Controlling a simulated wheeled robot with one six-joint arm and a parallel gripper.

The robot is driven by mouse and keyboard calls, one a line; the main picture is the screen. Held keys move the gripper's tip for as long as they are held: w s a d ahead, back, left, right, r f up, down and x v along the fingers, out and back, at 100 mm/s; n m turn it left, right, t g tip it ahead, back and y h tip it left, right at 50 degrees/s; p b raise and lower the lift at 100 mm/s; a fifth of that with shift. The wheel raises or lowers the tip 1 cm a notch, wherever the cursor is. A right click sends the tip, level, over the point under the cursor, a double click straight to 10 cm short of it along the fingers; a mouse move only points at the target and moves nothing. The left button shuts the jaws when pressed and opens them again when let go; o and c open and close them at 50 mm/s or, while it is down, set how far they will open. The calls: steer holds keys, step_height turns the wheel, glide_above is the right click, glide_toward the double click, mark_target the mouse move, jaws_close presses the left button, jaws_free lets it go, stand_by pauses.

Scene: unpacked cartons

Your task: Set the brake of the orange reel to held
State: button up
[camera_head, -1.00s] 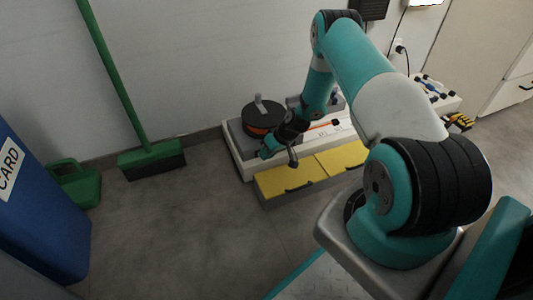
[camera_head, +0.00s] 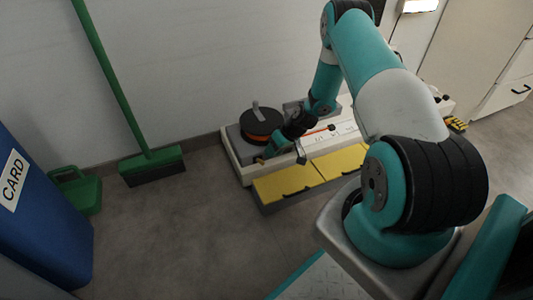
★ ★ ★ ★ ★
■ TO DO:
With the pictures left out, transcribe the material exactly.

■ OUTPUT BELOW:
Controlling a simulated wheeled robot with one six-joint arm and a parallel gripper.

The robot is driven by mouse and keyboard calls, one a line; the main picture is the screen. Held keys move the gripper's tip for as long as they are held: w s a d ahead, back, left, right, r f up, down and x v along the fingers, out and back, at 100 mm/s; n m turn it left, right, t g tip it ahead, back and y h tip it left, right at 50 degrees/s; p b raise and lower the lift at 100 mm/s; a fifth of that with shift. The wheel raises or lowers the tip 1 cm a notch, wherever the cursor is. A right click sends the tip, level, over the point under the cursor, a double click straight to 10 cm short of it along the fingers; a mouse move only points at the target and moves nothing. The left button shuts the jaws when pressed and opens them again when let go; o and c open and close them at 50 mm/s or, while it is down, set how far they will open. The calls: steer holds keys, step_height turns the wheel, glide_above is the right click, glide_toward the double click, mark_target the mouse move, jaws_close presses the left button, jaws_free lets it go, stand_by pauses.

Scene: unpacked cartons

Your task: Set the brake of the orange reel to held
State: button up
[camera_head, -1.00s] 
[camera_head, +0.00s] 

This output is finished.